There has always been Euro scepticism among German economists; initially healthy, more recently rather shrill if not hysterical.  The debate on Target 2 balances (which many observers wrongly interpret as claims of Germany on other Euro area countries, coming with credit risk) is just one example (as clearly shown here and here: they are NOT). The idea that all the Euro area crisis countries have to do to get out of the crisis is to follow Germany and get as quickly as possible to a balanced government budget ignores the fallacy of composition (a concept any well-trained economist should be aware of).  Last year, Hans-Helmut Kotz and I edited a VoxEU book on ordo-liberalism, noting that there is a lot of merit in the microeconomic insistence on market forces in Ordoliberalism, but less so in the rather outdated macroeconomic thinking.  This is a legitimate debate that contrasts an economic philosophy that reflects the isolation of German economics for several decades after 1945 with the development of modern economics over the past decades in the Anglo-American world.   This discussion has turned even shriller recently, with one of the leading German economists using dog-whistle populism to go against any easing of fiscal policy during a possible recession.

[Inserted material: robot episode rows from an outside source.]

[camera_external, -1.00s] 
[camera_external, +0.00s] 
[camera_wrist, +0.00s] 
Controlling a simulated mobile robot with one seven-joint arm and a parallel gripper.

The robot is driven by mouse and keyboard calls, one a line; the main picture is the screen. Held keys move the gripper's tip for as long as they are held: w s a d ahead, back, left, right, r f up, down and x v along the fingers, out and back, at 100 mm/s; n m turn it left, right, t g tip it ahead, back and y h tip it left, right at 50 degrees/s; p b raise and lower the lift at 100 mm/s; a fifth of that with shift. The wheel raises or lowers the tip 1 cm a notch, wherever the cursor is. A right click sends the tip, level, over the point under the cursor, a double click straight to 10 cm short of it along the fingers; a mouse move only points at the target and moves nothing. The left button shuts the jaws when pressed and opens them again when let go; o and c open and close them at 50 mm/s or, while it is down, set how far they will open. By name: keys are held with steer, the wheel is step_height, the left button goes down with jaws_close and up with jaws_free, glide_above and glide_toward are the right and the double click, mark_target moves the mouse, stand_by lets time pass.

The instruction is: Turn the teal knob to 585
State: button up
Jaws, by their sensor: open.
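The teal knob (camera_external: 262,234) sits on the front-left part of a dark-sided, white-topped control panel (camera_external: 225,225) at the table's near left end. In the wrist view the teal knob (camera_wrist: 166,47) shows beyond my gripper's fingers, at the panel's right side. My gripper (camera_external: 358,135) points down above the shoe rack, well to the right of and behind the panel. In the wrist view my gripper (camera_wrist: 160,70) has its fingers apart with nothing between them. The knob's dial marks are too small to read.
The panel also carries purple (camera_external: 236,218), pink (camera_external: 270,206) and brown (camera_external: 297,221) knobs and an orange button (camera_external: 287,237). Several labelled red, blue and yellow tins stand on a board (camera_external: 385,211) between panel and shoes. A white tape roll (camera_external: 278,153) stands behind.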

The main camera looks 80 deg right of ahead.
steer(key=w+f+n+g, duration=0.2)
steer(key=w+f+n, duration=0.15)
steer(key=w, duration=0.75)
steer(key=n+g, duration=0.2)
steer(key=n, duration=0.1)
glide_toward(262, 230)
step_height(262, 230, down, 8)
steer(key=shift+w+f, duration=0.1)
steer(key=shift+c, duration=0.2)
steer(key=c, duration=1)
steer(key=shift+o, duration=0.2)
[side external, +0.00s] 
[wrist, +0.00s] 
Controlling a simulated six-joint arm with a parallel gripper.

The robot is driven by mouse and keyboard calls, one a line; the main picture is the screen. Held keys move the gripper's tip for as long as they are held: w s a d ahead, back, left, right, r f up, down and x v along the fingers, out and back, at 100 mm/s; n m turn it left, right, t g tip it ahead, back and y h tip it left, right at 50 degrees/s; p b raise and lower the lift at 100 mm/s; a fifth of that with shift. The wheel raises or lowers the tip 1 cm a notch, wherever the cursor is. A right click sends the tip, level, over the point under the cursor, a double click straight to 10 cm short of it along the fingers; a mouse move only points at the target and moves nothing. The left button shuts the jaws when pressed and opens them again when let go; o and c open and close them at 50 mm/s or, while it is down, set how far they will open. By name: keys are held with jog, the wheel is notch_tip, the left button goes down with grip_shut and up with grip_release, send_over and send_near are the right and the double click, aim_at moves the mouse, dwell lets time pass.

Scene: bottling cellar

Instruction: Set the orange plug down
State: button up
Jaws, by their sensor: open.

Using anti-Semitic references to shut down a debate on the federal government’s debt brake is rather unfortunate, but helps to fuel further Euro-scepticism in Germany.

There is no risk of Dexit any time soon – German policy makers are certainly aware of the enormous economic and political benefits of the Euro for Germany. The question is whether Germany is willing to share the benefits of being the anchor country of the Euro area.  And given that negative or zero interest rates are here to stay for quite some time, the question is whether a prolonged attack by media, politicians and economists against the ECB will result in unwelcome political developments in Germany down the road – again, no immediate concerns, but Brexit also took several decades to develop from a fringe idea to a populist movement.

So to pick up on something I said before I am less worried about the rise of the AfD on the basis of xenophobia in spite of its recent electoral successes in Eastern Germany, I am more worried about the long-term damage the media campaign against the ECB and other Euro area institutions has for Germans’ relationship with Europe and the Euro.